The Effectiveness of Hybrid Solutions in Higher Education: A Call for Hybrid-Teaching Instructional Design
Educational Technology Volume 54, Number 5, ISSN 0013-1962
In order to design learning solutions that effectively embed face-to-face and online dimensions, it is crucial to identify the key components underpinning hybrid solutions. Furthermore, once these components have been identified, there is the need to clarify how to recombine them to meet a specific learning objective. This article aims to highlight the role of network and mobile technologies (NMT) in enhancing the particular characteristics of hybrid solutions (HS) with a view to (a) potentiating/ enriching the teaching/learning processes, and (b) exploiting the varied opportunities it offers for their observability, and hence for their monitoring addressed to formative and summative assessment. The article emphasizes how this potential can only be captured by solidly integrating the process of teaching/learning design with that of monitoring and assessment.
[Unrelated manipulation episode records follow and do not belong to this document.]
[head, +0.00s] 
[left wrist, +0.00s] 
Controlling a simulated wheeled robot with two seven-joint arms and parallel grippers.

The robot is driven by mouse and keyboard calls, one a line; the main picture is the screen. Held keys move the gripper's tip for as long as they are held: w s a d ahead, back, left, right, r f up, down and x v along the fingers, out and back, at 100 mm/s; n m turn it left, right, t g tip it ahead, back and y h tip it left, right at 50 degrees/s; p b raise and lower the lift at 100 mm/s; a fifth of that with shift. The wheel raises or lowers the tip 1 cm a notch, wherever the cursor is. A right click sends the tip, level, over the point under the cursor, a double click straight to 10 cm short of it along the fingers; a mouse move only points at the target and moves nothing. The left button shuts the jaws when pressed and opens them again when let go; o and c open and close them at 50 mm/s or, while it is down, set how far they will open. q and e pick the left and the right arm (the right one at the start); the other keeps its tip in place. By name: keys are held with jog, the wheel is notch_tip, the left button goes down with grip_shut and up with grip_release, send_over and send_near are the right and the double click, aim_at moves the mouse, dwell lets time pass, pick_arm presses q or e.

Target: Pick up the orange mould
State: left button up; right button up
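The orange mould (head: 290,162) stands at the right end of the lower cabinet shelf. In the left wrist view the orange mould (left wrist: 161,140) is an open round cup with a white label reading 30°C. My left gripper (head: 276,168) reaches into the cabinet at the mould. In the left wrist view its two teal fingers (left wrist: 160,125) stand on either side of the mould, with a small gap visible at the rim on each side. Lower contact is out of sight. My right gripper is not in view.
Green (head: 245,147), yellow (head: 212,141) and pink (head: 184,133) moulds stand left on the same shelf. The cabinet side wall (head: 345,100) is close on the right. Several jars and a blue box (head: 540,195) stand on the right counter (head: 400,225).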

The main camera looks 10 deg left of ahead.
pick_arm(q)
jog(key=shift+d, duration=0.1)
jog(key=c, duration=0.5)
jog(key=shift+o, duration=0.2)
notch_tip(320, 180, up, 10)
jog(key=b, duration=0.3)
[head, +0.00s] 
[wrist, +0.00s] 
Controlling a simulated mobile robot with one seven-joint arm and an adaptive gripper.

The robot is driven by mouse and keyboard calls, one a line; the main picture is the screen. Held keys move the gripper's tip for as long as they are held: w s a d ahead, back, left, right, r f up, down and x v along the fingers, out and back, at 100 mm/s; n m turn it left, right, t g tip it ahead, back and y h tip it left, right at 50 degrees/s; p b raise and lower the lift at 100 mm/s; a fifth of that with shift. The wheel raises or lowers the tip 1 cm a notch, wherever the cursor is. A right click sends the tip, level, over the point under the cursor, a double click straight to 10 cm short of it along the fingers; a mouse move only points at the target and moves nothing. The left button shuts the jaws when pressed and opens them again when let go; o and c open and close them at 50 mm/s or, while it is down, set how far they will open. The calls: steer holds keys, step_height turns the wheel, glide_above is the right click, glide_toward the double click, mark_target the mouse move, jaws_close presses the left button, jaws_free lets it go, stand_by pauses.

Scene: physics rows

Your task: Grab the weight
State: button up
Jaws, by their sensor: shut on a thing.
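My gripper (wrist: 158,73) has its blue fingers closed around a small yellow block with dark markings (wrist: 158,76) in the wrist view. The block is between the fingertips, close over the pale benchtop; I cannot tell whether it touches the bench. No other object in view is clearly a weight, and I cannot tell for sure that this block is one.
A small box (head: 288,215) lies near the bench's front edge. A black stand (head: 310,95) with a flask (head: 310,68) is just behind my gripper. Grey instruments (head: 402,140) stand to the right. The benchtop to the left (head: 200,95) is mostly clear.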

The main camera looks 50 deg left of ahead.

After a brief overview of hybrid solutions in higher education, a possible breakdown of HS into its key dimensions (onsite/online/individual/collaborative learning) is proposed. The aim is to understand how the characteristics of those dimensions can be used to enrich/potentiate both the teaching/learning and the assessment processes. The role of NMT in supporting and fully exploiting the special features of HS is explored using concrete examples. The article then addresses the question of how to combine and/or use singly the various components of HS, providing guidelines for applying the HS dimensions to the specific goals of the teaching path and to the activities which are functional to the achievement of learning goals. To conclude, the emerging contexts and evolutionary models of Massive Open Online Courses (MOOCs) are discussed as an example in line with the proposed HS model.
Trentin, G. & Bocconi, S. (2014). The Effectiveness of Hybrid Solutions in Higher Education: A Call for Hybrid-Teaching Instructional Design. Educational Technology, 54(5), 12-21.